Enquêtes judiciaires à motivation politique 

Le 15 janvier, le service du procureur général de la sûreté de l’État (SSSP) a convoqué Hossam Bahgat, directeur général de l’Initiative égyptienne pour les droits de la personne (EIPR), pour un interrogatoire fixé au 19 janvier. Le parquet a ouvert une enquête contre lui pour « diffusion de fausses nouvelles » et « aide et financement en faveur d’un groupe terroriste ». Cette dernière infraction est passible d’une peine de réclusion à perpétuité ou de la peine de mort. 

Hossam Bahgat a expliqué à Amnistie internationale que des procureurs l’avaient interrogé pendant quatre heures au sujet de la création de l’EIPR, de ses activités et de son financement. Ils l’ont également questionné à propos d’une déclaration de l’EIPR - à la suite de laquelle le ministère de l’Intérieur avait fait planer la menace d’une action en justice - concernant la détérioration des conditions de détention à la prison du Dixième jour de ramadan. Il a été libéré moyennant une caution de 20 000 livres égyptiennes (environ 398 dollars américains), mais l’enquête judiciaire contre lui reste ouverte. 

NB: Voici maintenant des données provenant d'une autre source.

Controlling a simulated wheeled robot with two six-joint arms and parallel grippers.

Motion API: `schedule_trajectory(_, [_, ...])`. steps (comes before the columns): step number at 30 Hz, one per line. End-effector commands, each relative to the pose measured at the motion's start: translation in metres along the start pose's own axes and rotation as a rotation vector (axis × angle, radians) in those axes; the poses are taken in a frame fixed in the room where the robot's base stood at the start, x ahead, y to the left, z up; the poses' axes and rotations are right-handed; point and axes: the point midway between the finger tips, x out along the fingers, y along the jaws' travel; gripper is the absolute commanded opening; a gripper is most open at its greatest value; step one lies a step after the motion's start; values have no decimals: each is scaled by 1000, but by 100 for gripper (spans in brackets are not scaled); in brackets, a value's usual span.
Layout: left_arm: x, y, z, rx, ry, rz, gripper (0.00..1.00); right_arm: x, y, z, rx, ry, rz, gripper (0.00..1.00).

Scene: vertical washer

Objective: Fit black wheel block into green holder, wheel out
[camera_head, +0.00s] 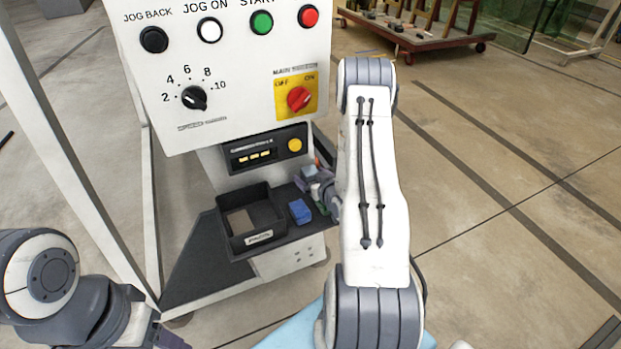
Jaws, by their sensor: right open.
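My right gripper (314,186) is open at the right end of a dark shelf, beside a blue block (299,211). My right forearm hides part of this gripper and whatever lies behind it. I cannot make out the black wheel block or the green holder for certain; small dark and reddish parts near the gripper are too small to tell. My left arm is at the lower left, and only a purple-grey part of my left gripper (170,339) shows at the bottom edge, so its jaws are not visible.
A black open bin (225,238) with a white label stands on the shelf left of the blue block, with a tan area inside. A white control panel (235,60) with buttons and knobs overhangs the shelf. A white frame post (70,150) stands at left. Open floor lies at right.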

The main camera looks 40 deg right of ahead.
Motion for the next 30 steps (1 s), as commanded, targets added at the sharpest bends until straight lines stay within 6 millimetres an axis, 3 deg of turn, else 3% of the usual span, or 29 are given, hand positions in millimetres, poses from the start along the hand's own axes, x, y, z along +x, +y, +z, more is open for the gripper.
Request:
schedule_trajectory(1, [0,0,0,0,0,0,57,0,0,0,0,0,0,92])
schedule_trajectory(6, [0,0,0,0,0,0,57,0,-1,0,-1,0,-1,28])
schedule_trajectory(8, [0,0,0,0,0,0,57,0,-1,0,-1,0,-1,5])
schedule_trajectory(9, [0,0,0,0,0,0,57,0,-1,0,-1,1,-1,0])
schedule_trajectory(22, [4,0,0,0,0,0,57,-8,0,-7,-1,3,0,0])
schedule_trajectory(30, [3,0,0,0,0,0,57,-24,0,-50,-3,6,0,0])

Le parquet a indiqué à Hossam Bahgat que les accusations découlaient de plusieurs plaintes déposées par des citoyens ordinaires, ainsi que par l’Agence nationale de sécurité. Hossam Bahgat a expliqué à Amnistie internationale que le parquet avait refusé que lui ou ses avocats examinent ces plaintes. Les procureurs ne lui ont lu qu’une ligne du rapport de l’enquête menée par l’Agence nationale de sécurité, qui accusait Hossam Bahgat de « recevoir des instructions d’organisations étrangères et des éléments proactifs, dans une optique de propagation de rumeurs et de fausses informations afin de saper les institutions de l’État, de troubler l’ordre public et de répandre la peur parmi les citoyens ». 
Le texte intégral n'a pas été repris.